6. The method according to claim 2, wherein the polymeric dispersants are chosen from polyacrylates.

7. The method according to claim 1, wherein the contaminating dispersant is chosen from inorganic dispersants.

8. The method according to claim 7, wherein the inorganic dispersants are chosen from silicates and water soluble condensed phosphates.

9. The method according to claim 8, wherein the silicates are chosen from sodium silicate, lithium silicate, and ammonium silicate.

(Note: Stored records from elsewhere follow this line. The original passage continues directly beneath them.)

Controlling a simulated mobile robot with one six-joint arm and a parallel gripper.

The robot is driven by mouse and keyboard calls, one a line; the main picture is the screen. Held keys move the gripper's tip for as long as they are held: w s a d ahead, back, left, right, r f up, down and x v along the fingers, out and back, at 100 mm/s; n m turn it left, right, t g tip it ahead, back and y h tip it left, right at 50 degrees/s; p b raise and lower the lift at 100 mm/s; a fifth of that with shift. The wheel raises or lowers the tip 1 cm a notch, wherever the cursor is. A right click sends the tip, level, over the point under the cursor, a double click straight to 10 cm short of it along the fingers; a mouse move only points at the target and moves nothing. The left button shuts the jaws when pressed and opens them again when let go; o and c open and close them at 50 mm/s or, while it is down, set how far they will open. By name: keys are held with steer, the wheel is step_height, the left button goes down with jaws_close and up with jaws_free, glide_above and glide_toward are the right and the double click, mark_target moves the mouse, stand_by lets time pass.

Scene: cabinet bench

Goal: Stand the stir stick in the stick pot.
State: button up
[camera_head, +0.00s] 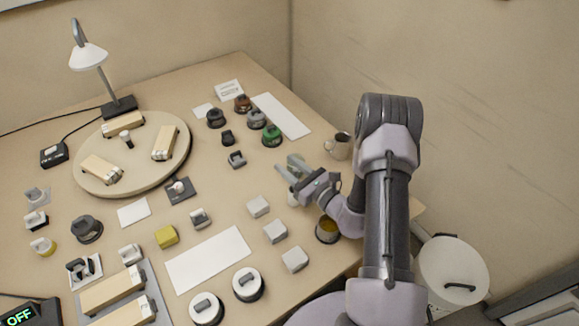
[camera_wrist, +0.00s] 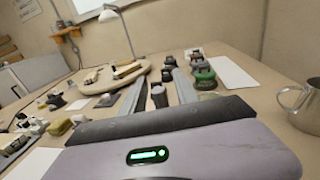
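My gripper (camera_head: 286,165) reaches out over the right part of the bench, with its fingers pointing towards the back left. In the wrist view its two fingers (camera_wrist: 158,84) stand apart with nothing held between them; the dark knobbed piece seen in the gap lies on the bench beyond. I cannot make out the stir stick in either view. A dark round pot with a yellow inside (camera_head: 327,232) stands at the bench's right edge, partly behind my arm; I cannot tell whether it is the stick pot. A small white piece (camera_head: 293,199) shows just below my gripper, partly hidden.
A metal pitcher (camera_head: 339,147) stands right of my gripper and also shows in the wrist view (camera_wrist: 303,106). Knobbed pieces, including a green one (camera_head: 272,136), stand beyond. Several pale blocks (camera_head: 275,231) lie in front. A round board (camera_head: 178,167) and lamp (camera_head: 118,106) are left.

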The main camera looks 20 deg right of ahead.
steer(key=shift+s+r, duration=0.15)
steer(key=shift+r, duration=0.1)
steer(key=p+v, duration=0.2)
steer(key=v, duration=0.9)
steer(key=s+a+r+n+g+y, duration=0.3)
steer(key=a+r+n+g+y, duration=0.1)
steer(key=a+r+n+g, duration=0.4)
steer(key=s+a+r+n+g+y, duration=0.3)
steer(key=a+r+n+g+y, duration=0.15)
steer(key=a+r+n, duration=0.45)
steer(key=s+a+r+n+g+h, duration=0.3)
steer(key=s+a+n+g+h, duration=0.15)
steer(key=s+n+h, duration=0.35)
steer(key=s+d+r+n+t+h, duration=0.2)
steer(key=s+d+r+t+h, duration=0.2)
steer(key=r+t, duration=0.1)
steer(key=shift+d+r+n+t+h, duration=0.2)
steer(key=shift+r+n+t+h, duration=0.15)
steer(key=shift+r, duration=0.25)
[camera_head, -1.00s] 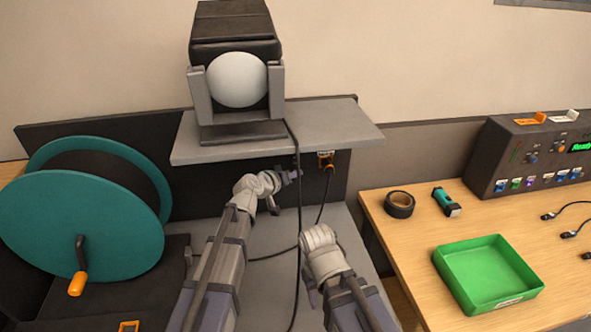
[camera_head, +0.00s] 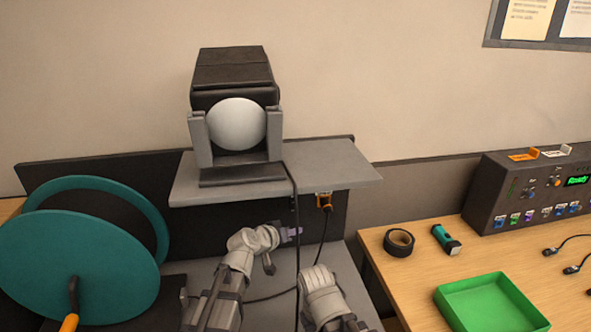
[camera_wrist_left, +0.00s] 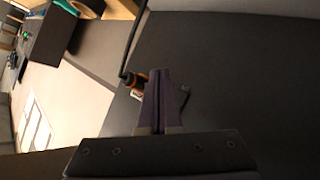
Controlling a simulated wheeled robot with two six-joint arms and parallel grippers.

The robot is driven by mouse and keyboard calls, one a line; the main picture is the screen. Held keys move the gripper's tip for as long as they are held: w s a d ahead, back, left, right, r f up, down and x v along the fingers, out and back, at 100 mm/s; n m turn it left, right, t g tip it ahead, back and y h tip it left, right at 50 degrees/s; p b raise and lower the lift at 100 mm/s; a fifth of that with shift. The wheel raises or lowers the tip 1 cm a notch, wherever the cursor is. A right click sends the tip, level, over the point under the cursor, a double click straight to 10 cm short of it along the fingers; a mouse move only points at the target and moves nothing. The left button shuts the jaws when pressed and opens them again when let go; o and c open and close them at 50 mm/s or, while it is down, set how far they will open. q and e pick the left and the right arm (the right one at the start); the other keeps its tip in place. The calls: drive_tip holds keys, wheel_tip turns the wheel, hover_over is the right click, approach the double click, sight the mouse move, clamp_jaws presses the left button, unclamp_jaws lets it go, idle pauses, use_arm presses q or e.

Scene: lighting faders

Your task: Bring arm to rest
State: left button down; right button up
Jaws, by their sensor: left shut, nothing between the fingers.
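My left gripper (camera_head: 291,232) is in front of the dark back panel, under the grey shelf. Its fingers are together and empty in the left wrist view (camera_wrist_left: 160,100). An orange plug (camera_head: 324,200) sits at the panel just under the shelf, up and to the right of the gripper, with a black cable hanging from it. It also shows beyond the fingertips in the left wrist view (camera_wrist_left: 136,80). The gripper looks apart from it. My right arm's wrist shows at the bottom middle, but its fingers are not visible.
A stage light (camera_head: 236,125) stands on the shelf (camera_head: 335,168), its cable hanging beside my left gripper. A teal cable reel (camera_head: 75,255) is at left. The right table holds black tape (camera_head: 399,242), a teal tool (camera_head: 446,240), a green tray (camera_head: 490,305) and a control box (camera_head: 500,195).

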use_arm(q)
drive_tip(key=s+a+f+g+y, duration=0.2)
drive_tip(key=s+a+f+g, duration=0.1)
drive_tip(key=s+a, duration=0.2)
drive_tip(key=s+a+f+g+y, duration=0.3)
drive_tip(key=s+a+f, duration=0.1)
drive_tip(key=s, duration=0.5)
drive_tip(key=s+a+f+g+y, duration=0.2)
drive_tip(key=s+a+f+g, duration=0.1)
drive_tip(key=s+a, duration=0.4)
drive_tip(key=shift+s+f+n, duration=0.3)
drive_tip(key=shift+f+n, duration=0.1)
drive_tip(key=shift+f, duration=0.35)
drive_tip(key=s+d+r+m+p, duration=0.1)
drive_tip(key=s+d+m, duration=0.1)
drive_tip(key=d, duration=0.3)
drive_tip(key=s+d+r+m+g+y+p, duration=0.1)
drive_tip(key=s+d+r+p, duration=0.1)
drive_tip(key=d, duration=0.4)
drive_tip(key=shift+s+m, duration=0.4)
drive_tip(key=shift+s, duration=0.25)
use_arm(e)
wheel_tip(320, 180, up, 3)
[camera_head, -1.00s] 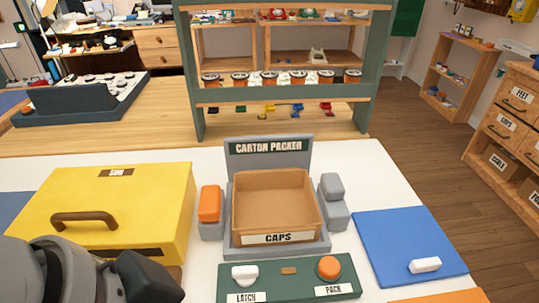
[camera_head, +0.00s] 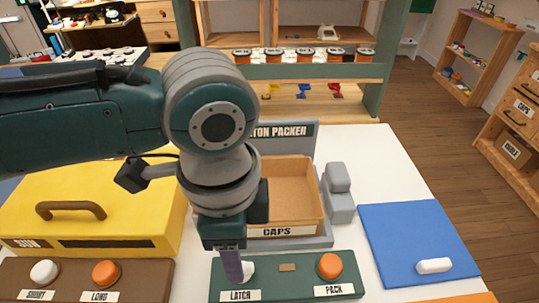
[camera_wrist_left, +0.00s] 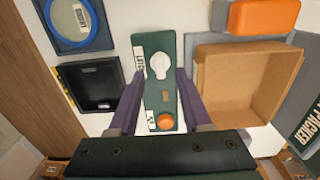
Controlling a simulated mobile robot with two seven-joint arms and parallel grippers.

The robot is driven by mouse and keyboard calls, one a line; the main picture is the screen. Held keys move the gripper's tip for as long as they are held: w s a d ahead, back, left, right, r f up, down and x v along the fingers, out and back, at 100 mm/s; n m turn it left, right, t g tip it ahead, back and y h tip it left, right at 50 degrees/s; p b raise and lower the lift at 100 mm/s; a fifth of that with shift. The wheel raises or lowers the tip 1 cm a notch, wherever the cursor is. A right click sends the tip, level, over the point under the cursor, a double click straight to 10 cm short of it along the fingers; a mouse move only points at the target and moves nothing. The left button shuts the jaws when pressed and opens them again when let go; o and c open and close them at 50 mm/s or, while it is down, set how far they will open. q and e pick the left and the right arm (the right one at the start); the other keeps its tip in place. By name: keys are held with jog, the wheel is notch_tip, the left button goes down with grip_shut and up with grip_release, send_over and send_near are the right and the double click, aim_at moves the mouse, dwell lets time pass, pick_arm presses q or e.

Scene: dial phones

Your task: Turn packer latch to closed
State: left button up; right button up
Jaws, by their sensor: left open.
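The white latch knob (camera_head: 248,270) sits at the left end of the dark green control panel (camera_head: 290,287), above the LATCH label. My left gripper (camera_head: 234,272) points down over it, and a finger partly hides the knob. In the left wrist view the gripper (camera_wrist_left: 158,75) is open, with its purple fingers on either side of the white knob (camera_wrist_left: 158,64). I cannot tell whether they touch it. The orange PACK button (camera_head: 330,265) is at the panel's right end. The carton packer (camera_head: 300,132) stands behind, holding an open carton (camera_head: 292,190). My right gripper is not in view.
The yellow case (camera_head: 100,215) is at left, behind a brown panel (camera_head: 140,285) with SHORT and LONG buttons. A blue mat (camera_head: 405,235) with a white piece (camera_head: 434,266) lies at right. My left arm hides part of the packer.

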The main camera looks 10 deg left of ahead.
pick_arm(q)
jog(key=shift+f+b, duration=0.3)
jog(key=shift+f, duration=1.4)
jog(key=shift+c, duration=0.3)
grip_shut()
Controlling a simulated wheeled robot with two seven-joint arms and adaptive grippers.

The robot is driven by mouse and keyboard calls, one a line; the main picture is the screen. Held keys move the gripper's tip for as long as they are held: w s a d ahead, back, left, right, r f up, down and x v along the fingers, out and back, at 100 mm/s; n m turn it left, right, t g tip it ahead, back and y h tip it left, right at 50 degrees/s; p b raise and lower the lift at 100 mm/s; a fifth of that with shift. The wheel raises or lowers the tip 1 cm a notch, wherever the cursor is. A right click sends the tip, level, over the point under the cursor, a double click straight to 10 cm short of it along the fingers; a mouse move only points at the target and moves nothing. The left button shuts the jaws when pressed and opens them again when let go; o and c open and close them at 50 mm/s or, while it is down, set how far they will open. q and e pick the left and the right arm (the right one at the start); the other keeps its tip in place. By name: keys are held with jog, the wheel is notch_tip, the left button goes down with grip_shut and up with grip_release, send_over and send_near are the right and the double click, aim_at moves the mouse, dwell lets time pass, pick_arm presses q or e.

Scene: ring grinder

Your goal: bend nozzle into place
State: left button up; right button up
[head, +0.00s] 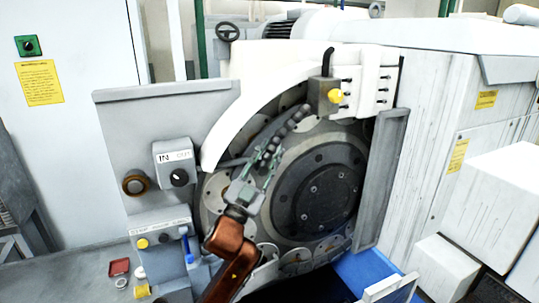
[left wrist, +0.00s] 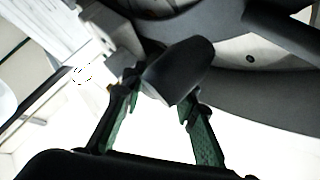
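The black segmented nozzle (head: 292,122) comes from a grey block with a yellow knob (head: 335,96) at the top of the grinder's round opening. It slants down and left in front of the grinding disc (head: 318,193). My left gripper (head: 267,158) reaches up to its lower part, fingers apart. In the left wrist view, the dark nozzle end (left wrist: 178,70) lies at the two green-padded fingertips (left wrist: 160,90), with bare space lower between the fingers. Whether a finger touches the nozzle I cannot tell. My right gripper is not in view.
A white curved guard (head: 235,120) arches over the opening. An IN/OUT switch box (head: 174,163) and a lower control panel (head: 160,237) stand to the left. A grey vertical plate (head: 380,180) edges the opening on the right. White boxes (head: 480,215) stand farther right.

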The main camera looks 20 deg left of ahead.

10. The method according to claim 8, wherein the water soluble condensed phosphates are chosen from sodium hexametaphosphate, trisodium phosphate, tetrasodium phosphate, tetrasodium pyrophosphate, sodium tripolyphosphate, and sodium acid pyrophosphate.

11. The method according to claim 1, wherein the processed mineral comprises at least one pigment or mineral product.

12. The method according to claim 11, wherein the at least one pigment or mineral product is in a form of a dispersion in an aqueous medium or dry powder.

13. The method according to claim 11, wherein the pigment is chosen from inorganic pigments and organic pigments.

14. The method according to claim 11, wherein the mineral product comprises a kaolin.

15. The method according to claim 11, wherein the mineral product comprises at least one mineral chosen from calcium carbonate and dolomite.

16. The method according to claim 11, wherein the mineral product comprises at least one mineral chosen from talc, perlite, diatomite, nepheline syenite, mica, feldspar, TiO2, silica, and silicon carbide.

17. The method according to claim 1, wherein the particle charge detector is a streaming charge detector.

18. The method according to claim 1, wherein the particle charge detector measures the zeta potential of a mineral dispersion.